Market Shrugs Off Flu!
The market was able to resume its advance last week, despite wide ranging fears over spread of the swine flu. Concerns over the swine flu appear to have been overdone and by the end of the week the broad market (S&P 500) finished up 1.3%. The Year to Date loss on the market index has now been trimmed to -2.8%. However, the NASDAQ continues to be the big winner and is now up 9% for the year thanks to technology and smaller capitalization stocks. Subscribers will notice that our investment activity has begun to pick up over the past month. The number of opportunities that show on our stock screen has grown each week over the past month. We remain optimistic as the market continues to show strength and resiliency. First quarter earnings season is still in full swing, but will wind down over the next couple of weeks. All things considered, the market has held up pretty well with the onslaught of earnings reports.
Earnings Down, Revenue Lower Than Expected!
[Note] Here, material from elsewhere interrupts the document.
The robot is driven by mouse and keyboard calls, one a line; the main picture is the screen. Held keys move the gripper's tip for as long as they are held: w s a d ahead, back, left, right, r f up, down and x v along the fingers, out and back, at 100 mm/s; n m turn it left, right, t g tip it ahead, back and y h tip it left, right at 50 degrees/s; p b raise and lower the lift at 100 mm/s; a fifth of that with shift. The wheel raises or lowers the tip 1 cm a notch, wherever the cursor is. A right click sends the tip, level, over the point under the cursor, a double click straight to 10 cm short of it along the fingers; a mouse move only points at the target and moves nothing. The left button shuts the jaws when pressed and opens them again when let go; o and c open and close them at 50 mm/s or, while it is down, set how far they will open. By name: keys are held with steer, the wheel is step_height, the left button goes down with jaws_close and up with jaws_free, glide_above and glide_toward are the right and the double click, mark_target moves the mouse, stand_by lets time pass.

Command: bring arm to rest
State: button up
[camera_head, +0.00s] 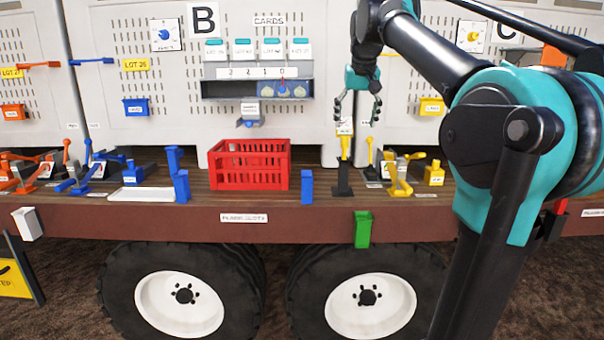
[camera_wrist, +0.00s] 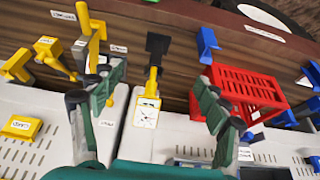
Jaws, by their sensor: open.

Economic reports last week were mixed. On the positive side, consumer confidence readings came in much higher than expected. In addition, manufacturing readings also come in higher than expectations. However, for perspective, the manufacturing readings still indicate contraction, although the pace of contraction has slowed significantly. There were also some negative economic readings released. Preliminary readings on first quarter GDP came in much lower than expected for a declining annualized rate of -6.1%. It appears that some of that GDP decline is attributed to sharply reduced inventory levels, which may tend to overstate the ongoing economic weakness as inventory replenishment will need to happen over time. In addition, reports on technology and construction spending were drastically down for the quarter. We are very encouraged with the consumer confidence readings as improvement in that key measure is vital towards jumpstarting spending levels. And without consumer spending, economic growth will be challenged. Consumer confidence remains at low levels, but the upward trend is an encouraging sign that a economic bottom may be near. However, other reports such as GDP and construction spending highlight just how weak the economy is. Our view is that the economy is still declining, but at a much slower rate. Early bird speculators might see that as the green light to rush in and buy more stocks. We also see this as a sign to increase equity allocations, but would caution those investments are best made only gradually over the near term.
Market Beating Foresight
Last week the market resumed its uptrend. First quarter earnings season remains in full swing as more companies plan releases for next week. It was also another week of choppy trading and spikes of higher market volatility. As we reported last week, most companies are doing better at beating earnings expectations while falling short on revenue expectations. That reinforces our belief that economic recovery may be slower than expected. Next week will also bring more information over the much rumored bank stress tests. Stress Test reports were originally planned for release Friday, but were delayed and all we got were rumors that some large banks may need additional capital. The speculation is that Bank of America and Citigroup stress tests are likely to highlight the need for additional capital. Those rumors will continue to pressure those banks and the financial sector in general until the market gets more clarity on the stress tests. Our trading activity picked up last week and we expect to continue buying as long as the market continues to show strength. However, we do not plan to become fully invested until at least after the first quarter earnings season is complete. We would still caution that the economy and future outlooks will show only slow recovery at best. We hope that the market rebounds with a measured and appropriate response. If the market rises too far too fast, volatility will likely return and could spook investors once again. Overall, we think now is a good time for investors to gradually reenter the market over time.